Desde a década de noventa, com o encerramento das experiências socialistas monitoradas pela União Soviética, que deixou de existir a partir da queda do muro de Berlin (1989) o capitalismo tratou de reconfigurar-se, abandonando a socialdemocracia e abraçando com fervor e furor sua versão neoliberal, antidemocrática, que prega o estado-mínimo e exalta as iniciativas empresariais em favor de um novo processo de acumulação do capital. Desde então assistimos, nas últimas três décadas, praticamente em todos os continentes, um enorme processo de transformação socioeconômica em favor de uma maior concentração do capital tendo o capitalismo financeiro e as instituições bancárias como os grandes gerentes da vida social em praticamente todos os seus aspectos.
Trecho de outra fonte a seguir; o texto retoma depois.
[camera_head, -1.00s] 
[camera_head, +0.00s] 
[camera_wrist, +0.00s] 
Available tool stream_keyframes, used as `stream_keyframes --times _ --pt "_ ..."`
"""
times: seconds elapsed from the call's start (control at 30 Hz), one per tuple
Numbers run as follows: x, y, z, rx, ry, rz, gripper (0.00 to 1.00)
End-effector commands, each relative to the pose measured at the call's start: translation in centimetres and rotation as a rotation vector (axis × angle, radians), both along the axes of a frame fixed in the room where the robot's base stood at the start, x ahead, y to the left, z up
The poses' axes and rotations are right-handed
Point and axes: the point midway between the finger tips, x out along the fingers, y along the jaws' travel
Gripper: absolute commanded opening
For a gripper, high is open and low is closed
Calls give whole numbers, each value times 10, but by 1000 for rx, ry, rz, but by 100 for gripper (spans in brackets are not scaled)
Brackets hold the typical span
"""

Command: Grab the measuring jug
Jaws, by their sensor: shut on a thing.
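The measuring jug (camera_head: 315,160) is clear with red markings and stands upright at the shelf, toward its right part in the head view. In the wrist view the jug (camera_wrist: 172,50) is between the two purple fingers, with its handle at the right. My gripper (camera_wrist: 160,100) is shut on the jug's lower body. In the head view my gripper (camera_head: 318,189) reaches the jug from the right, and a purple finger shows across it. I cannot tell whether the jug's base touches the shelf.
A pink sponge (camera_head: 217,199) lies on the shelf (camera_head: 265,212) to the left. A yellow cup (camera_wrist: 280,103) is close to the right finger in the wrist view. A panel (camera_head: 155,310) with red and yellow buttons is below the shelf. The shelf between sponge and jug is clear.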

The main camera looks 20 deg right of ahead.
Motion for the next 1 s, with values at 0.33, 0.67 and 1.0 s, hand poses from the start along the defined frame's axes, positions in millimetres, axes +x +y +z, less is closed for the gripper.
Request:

Estas mudanças nas formas básicas de interação dos humanos nas sociedades capitalistas, agora dominadas pelos interesses do capital financeiro tout court, trouxeram necessidades novas de reorganização social com tudo o que isso possa significar. Desde a criação de novas ou a adaptação das antigas narrativas de sentido vivenciadas pelas respectivas populações em seus enquadramentos históricos peculiares até a negação de realidades culturais e materiais até então inquestionáveis, substituídas agora por versões mitológicas de há muito superadas pela ciência.
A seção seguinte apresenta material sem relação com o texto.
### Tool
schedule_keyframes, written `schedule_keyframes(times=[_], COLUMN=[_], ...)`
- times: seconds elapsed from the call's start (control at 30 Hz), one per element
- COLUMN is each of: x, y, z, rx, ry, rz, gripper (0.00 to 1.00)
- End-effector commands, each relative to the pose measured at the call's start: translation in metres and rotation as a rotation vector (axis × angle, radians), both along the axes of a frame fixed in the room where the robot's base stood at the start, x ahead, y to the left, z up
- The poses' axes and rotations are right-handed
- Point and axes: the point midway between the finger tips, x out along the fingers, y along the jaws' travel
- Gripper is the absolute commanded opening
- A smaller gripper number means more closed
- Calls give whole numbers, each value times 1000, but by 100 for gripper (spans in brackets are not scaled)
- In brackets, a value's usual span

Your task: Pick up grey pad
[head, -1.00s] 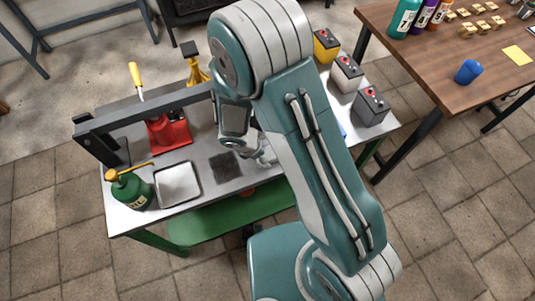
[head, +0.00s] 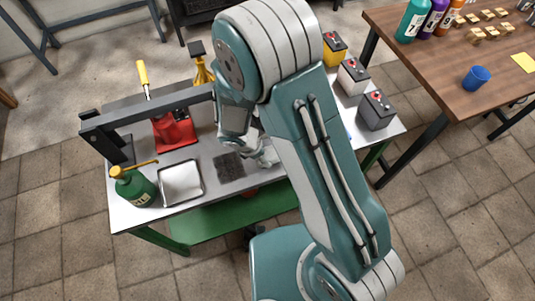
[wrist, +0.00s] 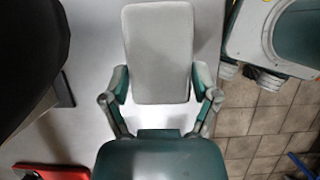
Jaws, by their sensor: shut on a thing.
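My gripper (wrist: 160,85) is shut on a light grey rectangular pad (wrist: 159,45), with a finger against each side near its lower end. The pad stands out beyond the fingers over the bench top in the wrist view. I cannot tell whether it touches the bench. In the head view my gripper (head: 265,157) is low over the middle of the metal bench (head: 221,193), partly hidden by my arm. A dark grey square patch (head: 229,167) lies flat on the bench just left of it.
A red jack (head: 175,133), a shallow metal tray (head: 181,183) and a green oil can (head: 134,187) stand on the left of the bench. A black arm (head: 150,117) spans above. Several batteries (head: 376,109) line the right. A wooden table (head: 437,62) stands farther right.

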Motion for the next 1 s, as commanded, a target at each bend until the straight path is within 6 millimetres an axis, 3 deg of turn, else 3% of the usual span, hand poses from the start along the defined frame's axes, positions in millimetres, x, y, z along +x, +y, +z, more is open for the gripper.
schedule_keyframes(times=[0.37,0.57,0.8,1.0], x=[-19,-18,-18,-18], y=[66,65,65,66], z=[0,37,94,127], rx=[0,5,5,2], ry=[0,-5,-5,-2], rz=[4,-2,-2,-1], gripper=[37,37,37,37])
Nesta edição de Tempo & Presença reunimos um conjunto de artigos que resultaram de um encontro promovido por FEACT Brasil*, no ano passado em Belo Horizonte, MG que tratou de compreender e oferecer às igrejas-membro e demais organismos filiados uma perspectiva sólida do que se está a viver na atual conjuntura tenebrosa por que passa o mundo de modo geral e nosso país de forma particular.
Um tema fundamental trazido à baila pelos novos governantes, justamente porque vem sendo brandido há tempos pelos setores mais conservadores da sociedade e das igrejas que os apoiam, é o que se refere a tal de “ideologia de gênero”. Num artigo denso, fruto de uma pesquisa primorosa o Dr. Rogério Diniz Junqueira, nos apresenta uma detalhada descrição do que vem a ser essa ideologia exclusivista, nascida nos setores mais conservadores do Catolicismo, mas que ganha forte apoio dos setores fundamentalistas do Protestantismo, que se levanta contra as minorias e particularmente, contra a população LGBTI, instilando o ódio e demonizando-as assim como aos cultos afro-brasileiros e outras manifestações religiosas.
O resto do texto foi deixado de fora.